The works of three other composers suppressed by the Third Reich — Paul Ben-Haim, Viktor Ullmann and the better-known Felix Mendelssohn — are on the program. Sunday’s concert begins at 2 p.m. and primarily features works for solo piano. Cellist Noreen Silver, an instructor in the university music department, will accompany Phillip Silver in several pieces for piano and cello.

What is unique about the Thwarted Voices concert, Silver says, is that much of the music from the Holocaust-era musicians is not generally available to the public. Other than the work of Mendelssohn, most has never been recorded. For instance, Silver obtained a photocopy of a hand-written score by Georg Tintner from Tintner’s widow, now living in Canada.

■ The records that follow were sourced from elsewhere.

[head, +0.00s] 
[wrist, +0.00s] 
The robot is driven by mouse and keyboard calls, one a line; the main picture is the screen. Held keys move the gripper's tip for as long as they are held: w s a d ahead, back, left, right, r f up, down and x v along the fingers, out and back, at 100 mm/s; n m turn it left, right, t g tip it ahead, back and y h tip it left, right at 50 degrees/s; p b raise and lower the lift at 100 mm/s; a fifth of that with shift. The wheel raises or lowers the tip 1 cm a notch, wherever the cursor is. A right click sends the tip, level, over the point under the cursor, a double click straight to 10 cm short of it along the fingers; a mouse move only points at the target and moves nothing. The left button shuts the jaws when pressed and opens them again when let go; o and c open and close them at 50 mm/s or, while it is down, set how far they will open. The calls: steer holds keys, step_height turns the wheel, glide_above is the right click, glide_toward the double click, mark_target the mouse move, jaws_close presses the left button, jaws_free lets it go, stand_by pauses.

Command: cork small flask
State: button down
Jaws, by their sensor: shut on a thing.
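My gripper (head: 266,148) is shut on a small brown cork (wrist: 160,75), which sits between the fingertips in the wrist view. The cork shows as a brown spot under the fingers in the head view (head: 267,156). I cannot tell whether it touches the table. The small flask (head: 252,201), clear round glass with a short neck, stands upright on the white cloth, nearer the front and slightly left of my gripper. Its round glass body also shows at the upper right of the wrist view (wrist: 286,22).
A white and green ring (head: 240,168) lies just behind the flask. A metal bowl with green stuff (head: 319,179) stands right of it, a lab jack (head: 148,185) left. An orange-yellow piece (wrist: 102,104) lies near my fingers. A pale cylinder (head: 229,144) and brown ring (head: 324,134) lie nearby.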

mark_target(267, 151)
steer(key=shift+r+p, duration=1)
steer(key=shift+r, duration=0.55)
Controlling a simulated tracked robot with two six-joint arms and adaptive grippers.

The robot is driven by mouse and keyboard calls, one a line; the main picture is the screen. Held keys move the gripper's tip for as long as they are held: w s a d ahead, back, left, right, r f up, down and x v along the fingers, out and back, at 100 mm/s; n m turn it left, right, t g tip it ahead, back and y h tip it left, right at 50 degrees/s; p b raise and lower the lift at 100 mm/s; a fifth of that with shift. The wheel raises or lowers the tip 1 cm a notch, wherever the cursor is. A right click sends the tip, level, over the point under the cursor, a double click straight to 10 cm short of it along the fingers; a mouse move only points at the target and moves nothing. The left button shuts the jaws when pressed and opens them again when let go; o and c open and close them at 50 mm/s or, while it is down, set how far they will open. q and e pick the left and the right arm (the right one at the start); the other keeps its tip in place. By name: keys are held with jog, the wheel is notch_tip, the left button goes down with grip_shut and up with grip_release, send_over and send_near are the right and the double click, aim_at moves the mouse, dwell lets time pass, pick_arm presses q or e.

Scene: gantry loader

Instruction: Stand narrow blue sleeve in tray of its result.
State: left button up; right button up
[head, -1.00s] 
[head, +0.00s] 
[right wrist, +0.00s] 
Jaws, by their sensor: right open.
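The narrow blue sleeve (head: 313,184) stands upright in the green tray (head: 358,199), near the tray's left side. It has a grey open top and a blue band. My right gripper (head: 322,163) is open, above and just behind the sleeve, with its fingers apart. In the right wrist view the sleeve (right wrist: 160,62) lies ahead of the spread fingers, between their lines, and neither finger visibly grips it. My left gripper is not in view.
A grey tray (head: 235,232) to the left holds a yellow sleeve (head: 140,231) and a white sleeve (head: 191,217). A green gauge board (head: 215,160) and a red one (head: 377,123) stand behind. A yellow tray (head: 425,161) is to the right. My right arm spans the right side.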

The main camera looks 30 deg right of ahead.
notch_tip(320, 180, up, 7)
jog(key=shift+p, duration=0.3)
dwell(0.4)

Silver describes composer Paul Ben-Haim as Israel’s first major composer, and Viktor Ullmann, who died at the Auschwitz concentration camp, as having become “one of the more intriguing figures over the last decade or so.”

Ullmann’s works include “20 miraculous pieces,” including two symphonies and an opera composed in the Terezin concentration camp near Prague. Silver will play Ullmann’s Fourth Piano Sonata on Sunday. It was the last piece he wrote before being shipped to Terezin, where he spent two years before being sent finally to Auschwitz, Silver says.

While the music of Mendelssohn, whose music was banned by the Third Reich, has charmed modern audiences for decades, the music of many of the Holocaust composers is equally inspiring, Silver says. Other than a musical lament to an ill and dying sister, by James Simon, the music set for Sunday’s performance is far from melancholy, Silver says.

“The other pieces are, I would say, quite extroverted, even sensual,” he says. “I won’t present anything that isn’t worth hearing. It doesn’t help the reputations of the composers if it’s not good. This is exceptional music.”